Commutes through Mabopane Station

Urban peripheries are often thought to be the opposite of denser metropolitan core suburbs and central business districts. We might imagine that as we move away from city centres, urban settlement gets progressively less dense until it is rural. However, the Gauteng City-Region is a multi-nodal urban formation, and this map of the month shows the importance of Mabopane Station as a commuter node even though it is located 40 minutes north of downtown Pretoria by car.

This map is made possible by a survey of commuters collected in 2012 by Demacon research company on behalf of the Passenger Rail Agency of South Africa (PRASA). It is also enabled by data from eight weeks of in-depth interviews conducted in 2017/18 by the Gauteng City-Region Observatory (GCRO).

Figure 1 uses the Mabopane Station to highlight the extremely long daily commutes that define life for many people in the northern periphery of the GCR (for a province-wide picture see October 2014 map). The map shows Mabopane Station as a major point of origin, transfer, and destination. Orange dots and blue squares respectively represent the origins and destinations of trips. Orange lines are inbound trips of all modes into the station, blue lines represent outbound trips on buses/taxis and blue crossed lines represent outbound rail trips.

July_Web Map1

Figure 1: Daily commutes through Mabopane Station

The Mabopane, Winterveld, Soshanguve, and Garankuwa townships were established by the late 1960s, and are now part of the City of Tshwane Metropolitan Municipality. The formation of these contiguous areas for Africans contributed to the grand apartheid plan – to confine the majority population in peripheral, homeland areas. Together with places such as Babelegi, Rosslyn and Ekandustria, the sites of decentralised industries in and near homelands, such spatially confined townships came to be characterised in terms of ‘displaced urbanisms’. By 1990, about 400 000 people were commuting daily from townships in northern Gauteng (including Atteridgeville and Mamelodi) to the core areas of Tshwane, where most of the jobs were located (Hattingh and Horn, 1991). Of this total, 160 000 commuters were from Mabopane, Winterveld and Soshanguve; 48 000 commuters were from Garankuwa; 20 000 from Temba and 4 000 from the former KwaNdebele (ibid). The majority of trips occurred during peak hours, a one-way trip lasting for about an hour (and up to 3 hours for former KwaNdebele).

Air photo

Figure 2: An aerial view of Mabopane Station precinct: a collage of real and design images.
Source: City of Tshwane (2013).

The map (Figure 1), as well as the survey and qualitative data behind it, signal the critical role that Mabopane Station plays for the mobility and livelihoods of thousands of people in these displaced, peripheral areas. It provides cheaper train services and integrates – in one facility – train, bus, and taxi transport modes for the convenience of commuters. The Demacon report estimates that in 2012 about 70 000 commuters were using Mabopane Station each day to reach different places of work or to work at the station, to conduct businesses, shop and bank (see Figure 2). The data is silent on the numbers and proportions of people using the station to get to educational facilities or visiting friends and relatives.

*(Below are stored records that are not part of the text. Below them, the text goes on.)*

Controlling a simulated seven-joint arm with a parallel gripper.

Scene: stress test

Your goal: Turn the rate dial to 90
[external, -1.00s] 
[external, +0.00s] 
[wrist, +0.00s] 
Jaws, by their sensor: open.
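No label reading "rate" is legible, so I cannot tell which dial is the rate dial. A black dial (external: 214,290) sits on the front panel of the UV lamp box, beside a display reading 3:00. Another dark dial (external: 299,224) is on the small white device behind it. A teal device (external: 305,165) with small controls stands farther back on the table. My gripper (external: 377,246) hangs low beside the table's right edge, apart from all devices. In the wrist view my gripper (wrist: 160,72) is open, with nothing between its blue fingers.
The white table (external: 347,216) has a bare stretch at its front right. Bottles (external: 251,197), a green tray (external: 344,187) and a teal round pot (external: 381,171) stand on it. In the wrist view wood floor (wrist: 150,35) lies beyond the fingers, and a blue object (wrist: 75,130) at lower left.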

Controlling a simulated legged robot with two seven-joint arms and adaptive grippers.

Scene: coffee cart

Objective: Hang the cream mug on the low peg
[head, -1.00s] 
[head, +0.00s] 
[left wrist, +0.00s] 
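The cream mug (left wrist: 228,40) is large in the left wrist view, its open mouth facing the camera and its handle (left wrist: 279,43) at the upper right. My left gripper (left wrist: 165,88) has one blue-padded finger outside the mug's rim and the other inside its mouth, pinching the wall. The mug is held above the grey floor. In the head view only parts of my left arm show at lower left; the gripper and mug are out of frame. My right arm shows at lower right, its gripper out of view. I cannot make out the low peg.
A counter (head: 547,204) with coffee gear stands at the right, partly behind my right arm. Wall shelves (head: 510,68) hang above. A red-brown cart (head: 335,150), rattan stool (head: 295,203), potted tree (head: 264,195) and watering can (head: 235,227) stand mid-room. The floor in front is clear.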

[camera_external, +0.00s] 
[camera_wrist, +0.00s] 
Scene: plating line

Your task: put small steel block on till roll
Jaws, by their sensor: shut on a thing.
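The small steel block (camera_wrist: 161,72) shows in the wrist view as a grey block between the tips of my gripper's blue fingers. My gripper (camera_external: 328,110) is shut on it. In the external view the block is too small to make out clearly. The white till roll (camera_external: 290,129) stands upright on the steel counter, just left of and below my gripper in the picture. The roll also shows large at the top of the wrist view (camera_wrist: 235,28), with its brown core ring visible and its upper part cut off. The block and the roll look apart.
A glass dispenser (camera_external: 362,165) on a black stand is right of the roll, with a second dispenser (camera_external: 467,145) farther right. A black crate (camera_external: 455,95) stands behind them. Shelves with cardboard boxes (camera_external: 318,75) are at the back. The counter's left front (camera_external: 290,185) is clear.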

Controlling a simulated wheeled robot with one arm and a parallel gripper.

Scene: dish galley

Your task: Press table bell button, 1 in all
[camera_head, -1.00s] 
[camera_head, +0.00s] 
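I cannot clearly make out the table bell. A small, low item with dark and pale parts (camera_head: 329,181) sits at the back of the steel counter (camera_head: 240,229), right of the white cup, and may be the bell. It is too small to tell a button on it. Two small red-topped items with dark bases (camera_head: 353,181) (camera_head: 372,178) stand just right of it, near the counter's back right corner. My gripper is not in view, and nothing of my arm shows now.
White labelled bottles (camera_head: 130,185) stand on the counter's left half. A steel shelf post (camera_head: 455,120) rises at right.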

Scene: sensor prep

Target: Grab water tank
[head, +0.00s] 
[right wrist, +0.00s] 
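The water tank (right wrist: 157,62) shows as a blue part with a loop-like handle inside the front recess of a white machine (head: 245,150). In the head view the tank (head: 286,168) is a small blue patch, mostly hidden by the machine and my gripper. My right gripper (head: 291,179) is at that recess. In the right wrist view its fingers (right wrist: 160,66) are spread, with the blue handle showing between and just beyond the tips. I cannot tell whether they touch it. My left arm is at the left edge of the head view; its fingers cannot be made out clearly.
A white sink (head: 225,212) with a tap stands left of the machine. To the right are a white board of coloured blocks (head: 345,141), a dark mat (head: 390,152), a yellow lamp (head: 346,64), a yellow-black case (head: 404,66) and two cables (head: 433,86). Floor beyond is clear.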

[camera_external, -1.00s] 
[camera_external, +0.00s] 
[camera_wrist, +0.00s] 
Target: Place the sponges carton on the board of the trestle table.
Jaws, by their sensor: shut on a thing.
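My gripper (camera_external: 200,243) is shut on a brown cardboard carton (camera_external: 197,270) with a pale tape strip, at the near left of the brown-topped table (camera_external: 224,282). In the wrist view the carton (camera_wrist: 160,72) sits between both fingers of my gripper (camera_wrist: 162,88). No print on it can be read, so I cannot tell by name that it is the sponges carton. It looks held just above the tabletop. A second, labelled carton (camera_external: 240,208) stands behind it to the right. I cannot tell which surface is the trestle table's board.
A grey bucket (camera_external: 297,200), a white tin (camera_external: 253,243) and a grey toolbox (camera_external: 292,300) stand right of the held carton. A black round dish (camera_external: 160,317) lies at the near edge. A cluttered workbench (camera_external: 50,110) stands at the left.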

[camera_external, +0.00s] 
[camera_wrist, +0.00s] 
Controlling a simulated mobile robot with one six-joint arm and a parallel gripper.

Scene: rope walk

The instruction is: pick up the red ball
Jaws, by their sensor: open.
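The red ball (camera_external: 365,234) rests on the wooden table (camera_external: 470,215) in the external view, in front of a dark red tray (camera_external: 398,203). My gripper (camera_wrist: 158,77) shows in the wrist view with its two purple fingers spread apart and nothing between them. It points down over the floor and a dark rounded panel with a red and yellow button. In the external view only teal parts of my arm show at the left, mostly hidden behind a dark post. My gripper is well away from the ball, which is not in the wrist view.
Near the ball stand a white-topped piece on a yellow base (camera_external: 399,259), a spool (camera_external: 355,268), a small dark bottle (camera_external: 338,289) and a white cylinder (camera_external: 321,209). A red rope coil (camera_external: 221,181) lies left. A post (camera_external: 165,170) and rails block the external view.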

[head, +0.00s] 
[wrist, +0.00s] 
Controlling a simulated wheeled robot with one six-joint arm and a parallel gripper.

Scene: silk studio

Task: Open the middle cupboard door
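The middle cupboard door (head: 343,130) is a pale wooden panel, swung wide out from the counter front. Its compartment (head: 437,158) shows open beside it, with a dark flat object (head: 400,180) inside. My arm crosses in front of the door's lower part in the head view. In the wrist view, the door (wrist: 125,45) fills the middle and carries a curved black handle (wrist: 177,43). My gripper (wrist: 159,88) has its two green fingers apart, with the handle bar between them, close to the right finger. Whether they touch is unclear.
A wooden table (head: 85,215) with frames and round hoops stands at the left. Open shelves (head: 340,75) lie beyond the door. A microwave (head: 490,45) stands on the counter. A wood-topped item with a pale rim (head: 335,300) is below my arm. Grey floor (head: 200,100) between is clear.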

Overall, the map shows that movement is both centripetal and centrifugal. Those arriving at the station have come on inbound trips from Pretoria and its surrounding areas, from different parts of the northern periphery, as well as from Johannesburg and Ekurhuleni, and as far afield as parts of the North-West Province. Most arrive by minibus taxi, with smaller proportions arriving by train, by walking, or by bus. The station represents a major destination point for many commuters. It is also a transit point for others, who take outbound journeys to the broader Pretoria areas, Johannesburg and Ekurhuleni.

A key feature of the map that stands out is that many outbound commutes are by minibus taxis. Although trains are cheaper, lack of investments in the rail infrastructure and train fleet makes this service unreliable, resulting in minibus taxis being the preferred form of transport. Users complain about trains getting ‘stuck in the middle of nowhere’ resulting in them often getting to work late and delaying stocks for informal traders, in turn tarnishing the image of their areas, and rendering residents of these areas unemployable or affecting entrepreneurship. On the other hand, train users may evade paying fares, including the use of unauthorised exit points at stations such as Belle Ombre (Marabastad).

The economic utility of the Mabopane station is crucial given the potential it has to become a core development node in the GCR. Alongside the mechanised, skills-based Rosslyn industries, Mabopane Station may be seen as replacing the now defunct labour-intensive industries of the past established in deconcentration points such as Garankuwa and Babelegi. In particular, the Central City shopping mall, the Soshanguve Plaza, the nearby new shopping complex, and the revamped Mabopane Station itself makes the station area a nerve centre of an emergent local economy. Together with the nearby Mabopane Unit N industrial area, the station area boasts an extensive informal economy, a local manufacturing and service base, as well as a range of formal commercial establishments (clothing/accessories, furniture, hardware, grocery, fast food, personal care, speciality/value goods, gifts, books and confectionaries) that draw people from far and wide.

References

City of Tshwane. (2013). Mabopane Station Modal Interchange Design Development Stage 3: Detail Design Report Rev 1. Bryanston: Bosch Stemele (Pty) Ltd.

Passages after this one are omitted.